■ Material for this exercise ■
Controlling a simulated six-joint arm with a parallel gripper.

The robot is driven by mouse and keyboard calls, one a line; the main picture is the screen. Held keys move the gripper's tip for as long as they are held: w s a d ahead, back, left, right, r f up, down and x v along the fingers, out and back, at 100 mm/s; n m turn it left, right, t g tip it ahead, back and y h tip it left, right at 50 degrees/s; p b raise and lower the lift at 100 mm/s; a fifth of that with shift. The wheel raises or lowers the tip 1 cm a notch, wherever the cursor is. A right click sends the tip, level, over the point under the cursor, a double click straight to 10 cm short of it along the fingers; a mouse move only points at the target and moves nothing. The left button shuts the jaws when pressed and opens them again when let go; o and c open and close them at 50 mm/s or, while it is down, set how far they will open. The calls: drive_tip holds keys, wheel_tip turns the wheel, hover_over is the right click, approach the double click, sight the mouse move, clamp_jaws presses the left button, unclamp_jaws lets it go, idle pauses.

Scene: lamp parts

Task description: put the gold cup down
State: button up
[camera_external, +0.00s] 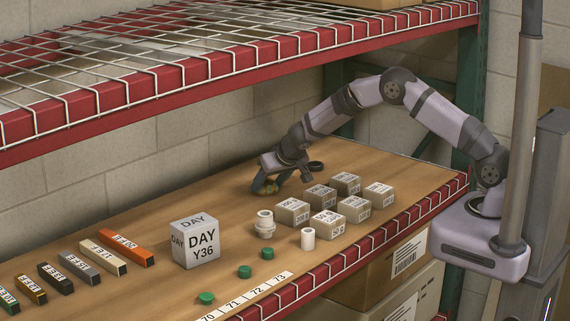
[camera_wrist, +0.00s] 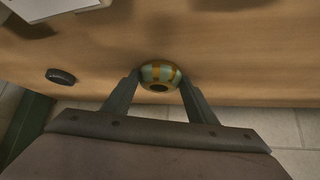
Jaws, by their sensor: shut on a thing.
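The gold cup (camera_wrist: 160,75) shows in the wrist view as a small round thing with gold and pale green bands and a dark hole facing the camera. My gripper (camera_wrist: 158,84) is shut on it, one finger on each side. In the external view my gripper (camera_external: 270,185) points down near the back edge of the wooden shelf, left of the small boxes. The gold cup (camera_external: 268,189) shows there low between the fingers, partly hidden. It is at or just above the wood; I cannot tell whether it touches.
Several small labelled boxes (camera_external: 325,222) stand to the right and front. A dark round thing (camera_external: 316,166) lies right of my gripper. White cylinders (camera_external: 307,239), a DAY cube (camera_external: 195,243) and green caps (camera_external: 245,272) stand nearer the front. Wood left of my gripper is clear.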

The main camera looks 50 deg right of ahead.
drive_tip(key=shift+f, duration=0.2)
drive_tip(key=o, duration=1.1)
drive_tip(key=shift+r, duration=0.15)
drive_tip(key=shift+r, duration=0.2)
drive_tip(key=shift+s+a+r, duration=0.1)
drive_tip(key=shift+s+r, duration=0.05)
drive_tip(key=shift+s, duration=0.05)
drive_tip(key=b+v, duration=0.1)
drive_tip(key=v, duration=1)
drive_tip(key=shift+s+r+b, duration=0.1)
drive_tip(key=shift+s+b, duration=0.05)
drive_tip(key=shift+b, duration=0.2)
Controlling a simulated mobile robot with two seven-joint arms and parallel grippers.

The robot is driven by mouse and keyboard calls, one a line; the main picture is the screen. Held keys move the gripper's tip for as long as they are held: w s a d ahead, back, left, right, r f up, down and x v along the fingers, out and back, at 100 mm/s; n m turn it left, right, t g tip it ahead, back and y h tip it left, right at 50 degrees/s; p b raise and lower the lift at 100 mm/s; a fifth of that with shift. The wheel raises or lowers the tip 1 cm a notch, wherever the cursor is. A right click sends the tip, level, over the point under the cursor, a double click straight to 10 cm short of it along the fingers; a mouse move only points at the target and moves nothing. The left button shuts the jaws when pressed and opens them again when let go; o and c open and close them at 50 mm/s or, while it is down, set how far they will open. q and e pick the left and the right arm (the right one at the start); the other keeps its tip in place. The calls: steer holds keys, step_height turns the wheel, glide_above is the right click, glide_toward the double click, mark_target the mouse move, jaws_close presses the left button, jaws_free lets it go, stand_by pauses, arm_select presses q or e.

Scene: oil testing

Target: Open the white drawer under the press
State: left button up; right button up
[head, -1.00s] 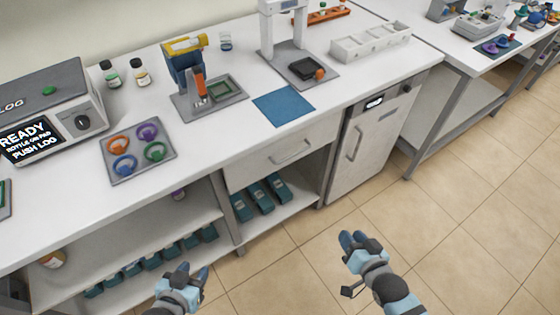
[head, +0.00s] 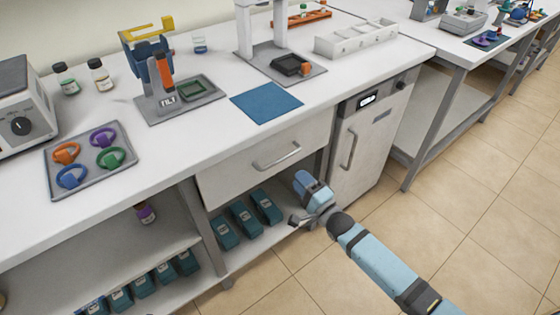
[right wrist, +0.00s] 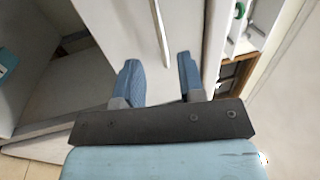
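The white drawer (head: 232,181) is set under the worktop and looks shut, with a slim metal bar handle (head: 277,156) across its front. In the right wrist view the handle (right wrist: 160,34) stands ahead of my fingers, in line with the gap between them, with the drawer's white front (right wrist: 118,25) behind. My right gripper (head: 306,182) is open and empty, to the right of and below the handle in the head view, apart from it. It also shows in the right wrist view (right wrist: 158,78). My left gripper is out of view.
Above the drawer stand a blue-and-yellow lever device (head: 160,70) and a white-framed stand (head: 285,66); I cannot tell which is the press. A blue mat (head: 266,103) lies between. A white cabinet (head: 366,150) adjoins on the right. Teal boxes (head: 244,219) sit below.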

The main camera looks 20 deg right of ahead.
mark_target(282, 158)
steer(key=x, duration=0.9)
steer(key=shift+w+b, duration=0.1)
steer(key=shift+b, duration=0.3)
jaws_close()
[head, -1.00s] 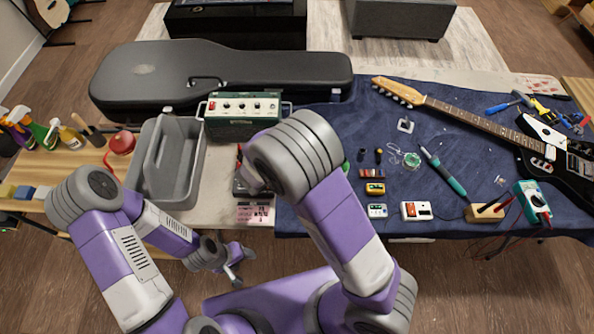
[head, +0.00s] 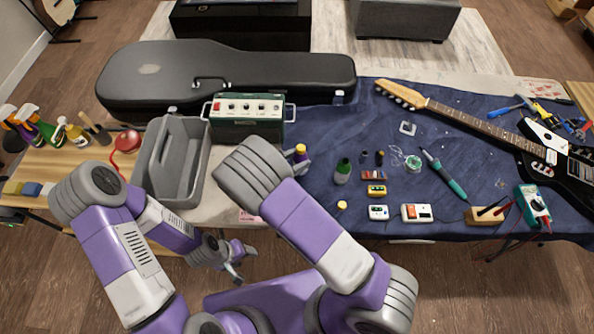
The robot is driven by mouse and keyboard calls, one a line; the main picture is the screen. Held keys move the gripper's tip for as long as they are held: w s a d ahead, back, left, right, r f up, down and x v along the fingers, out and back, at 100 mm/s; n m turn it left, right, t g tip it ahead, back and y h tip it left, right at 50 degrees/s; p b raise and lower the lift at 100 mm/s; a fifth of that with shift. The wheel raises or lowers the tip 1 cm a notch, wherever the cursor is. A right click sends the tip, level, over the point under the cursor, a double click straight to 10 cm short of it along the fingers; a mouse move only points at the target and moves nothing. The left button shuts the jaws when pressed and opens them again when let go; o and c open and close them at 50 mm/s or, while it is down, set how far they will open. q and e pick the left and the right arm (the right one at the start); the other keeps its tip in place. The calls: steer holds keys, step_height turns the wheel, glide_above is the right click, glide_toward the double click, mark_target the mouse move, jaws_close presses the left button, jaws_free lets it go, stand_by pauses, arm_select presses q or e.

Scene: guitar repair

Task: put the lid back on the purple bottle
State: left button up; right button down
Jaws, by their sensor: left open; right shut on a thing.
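A small dark purple bottle (head: 300,158) with a yellow top shows just right of my right wrist, over the table. My right gripper (head: 297,166) is mostly hidden behind that wrist; it is shut, with the purple bottle at its fingers. I cannot tell whether the yellow top is a lid seated on the bottle. A small yellow-topped piece (head: 342,206) is near the front edge of the blue cloth, beside my right forearm; whether it is a loose lid is unclear. My left gripper (head: 243,264) is open and empty, low in front of the table.
A green bottle (head: 342,171) stands on the blue cloth (head: 330,125). A grey tool tray (head: 152,160), green amplifier (head: 247,131) and black guitar case (head: 220,75) lie left and behind. Small pedals (head: 378,212), a soldering-type tool (head: 444,174) and a guitar (head: 480,125) occupy the right.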

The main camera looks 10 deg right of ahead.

■ Short problem ■
Return nothing except the number of lines that include the string "Controlling".

■ Correct output ■
2